COMPTE-RENDU
Balade « le Cirque de St-Même »
Cette première balade des Retours aux Sources nous a fait découvrir ou re-découvrir le Cirque de St-Même dans un écrin automnal chatoyant.
La balade a fait venir presque une trentaine de personnes de toute la Chartreuse, et même d’au-delà. Parmi les communes représentées, nous avons eu : La Motte-Servolex, St-Pierre-de-Chartreuse, Entremont-le-Vieux, St-Egreve, Miribel-les-Echelles, Voiron, Les Echelles, Chapareillan, St-Christophe-la-Grotte, Chambéry, Bourgoin-Jallieu, St-Pierre-d’Entremont, St-Laurent-du-Pont, St-Joseph-de-Rivière, et enfin Voreppe.
Comme quoi la Chartreuse est source de beaucoup d’intérêt, et les thématiques abordées lors de la balade n’y sont sans doute pas étrangères. Nous avons pu aborder très largement la sécheresse très importante de l’été 2022 et ses effets sur la Chartreuse et le Guiers Vif.
Nous avions pour cela la chance d’avoir 3 intervenants de qualité :
– Aurélien Villard, Technicien de rivière au SIAGA
– Fabien Hobléa, Maître de Conférences au laboratoire Edytem, Université Savoie Mont Blanc.

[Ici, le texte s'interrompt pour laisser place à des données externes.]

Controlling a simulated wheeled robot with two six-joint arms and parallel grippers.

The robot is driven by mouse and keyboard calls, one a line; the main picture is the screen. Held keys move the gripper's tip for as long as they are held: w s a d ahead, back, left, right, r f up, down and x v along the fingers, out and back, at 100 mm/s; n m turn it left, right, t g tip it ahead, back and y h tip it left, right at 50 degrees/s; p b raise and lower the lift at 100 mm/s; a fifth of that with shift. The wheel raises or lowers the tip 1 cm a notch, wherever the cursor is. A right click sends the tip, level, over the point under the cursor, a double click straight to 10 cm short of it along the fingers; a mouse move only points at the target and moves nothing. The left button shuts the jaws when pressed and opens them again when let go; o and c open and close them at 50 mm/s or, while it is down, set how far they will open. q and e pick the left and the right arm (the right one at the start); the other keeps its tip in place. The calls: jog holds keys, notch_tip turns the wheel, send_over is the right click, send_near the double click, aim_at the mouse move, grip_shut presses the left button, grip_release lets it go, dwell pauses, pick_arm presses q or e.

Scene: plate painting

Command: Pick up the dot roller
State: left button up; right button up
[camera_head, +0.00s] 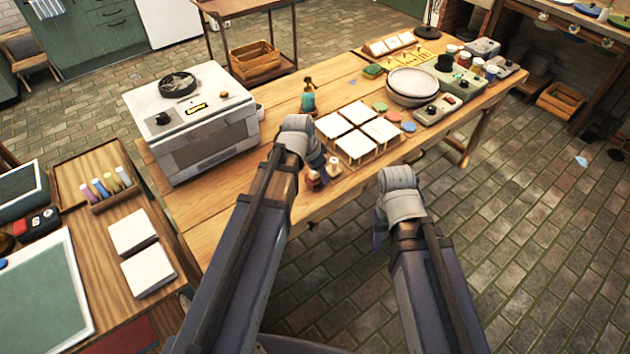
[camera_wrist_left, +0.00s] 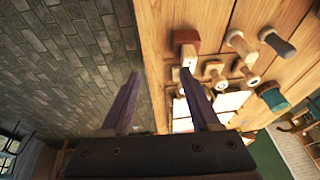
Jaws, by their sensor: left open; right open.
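Several small wooden-handled stamping or rolling tools lie at the table's front edge; I cannot tell for sure which one is the dot roller. In the left wrist view they include a red-brown block tool (camera_wrist_left: 187,42), a pale wooden tool (camera_wrist_left: 241,44), a grey-headed tool (camera_wrist_left: 277,41) and a teal-headed tool (camera_wrist_left: 272,96). My left gripper (camera_wrist_left: 160,75) is open and empty, one fingertip close to the red-brown block tool. In the head view my left gripper (camera_head: 321,165) is beside these tools, partly hiding them. My right gripper (camera_head: 379,238) hangs in front of the table, apart from everything.
White square tiles (camera_head: 360,132) on a wooden rack lie just behind the tools. A white kiln (camera_head: 195,122) stands left on the wooden table (camera_head: 285,85). A side table (camera_head: 185,285) is at left.

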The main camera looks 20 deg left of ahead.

– Lionel Favier, chargé de mission des Amis du Parc dans l’organisation des balades Retour aux Sources, et médiateur du changement climatique.
Ci-dessous vous trouverez une description plus détaillée de cette belle journée.
Le contexte du changement climatique
Depuis les débuts de la révolution industrielle, l’espèce humaine rejette des gaz à effet de serre en abondance dans l’atmosphère. Sans l’effet de serre, la température à la surface de la Terre serait bien plus basse (environ 33°C de moins en moyenne) et la vie telle que nous la connaissons aujourd’hui n’existerait pas. Depuis un peu plus de 10 000 ans, une température stable a permis le développement de l’espèce humaine, mais les activités humaines ont rompu ce bel équilibre depuis la révolution industrielle vers la fin du 18e siècle.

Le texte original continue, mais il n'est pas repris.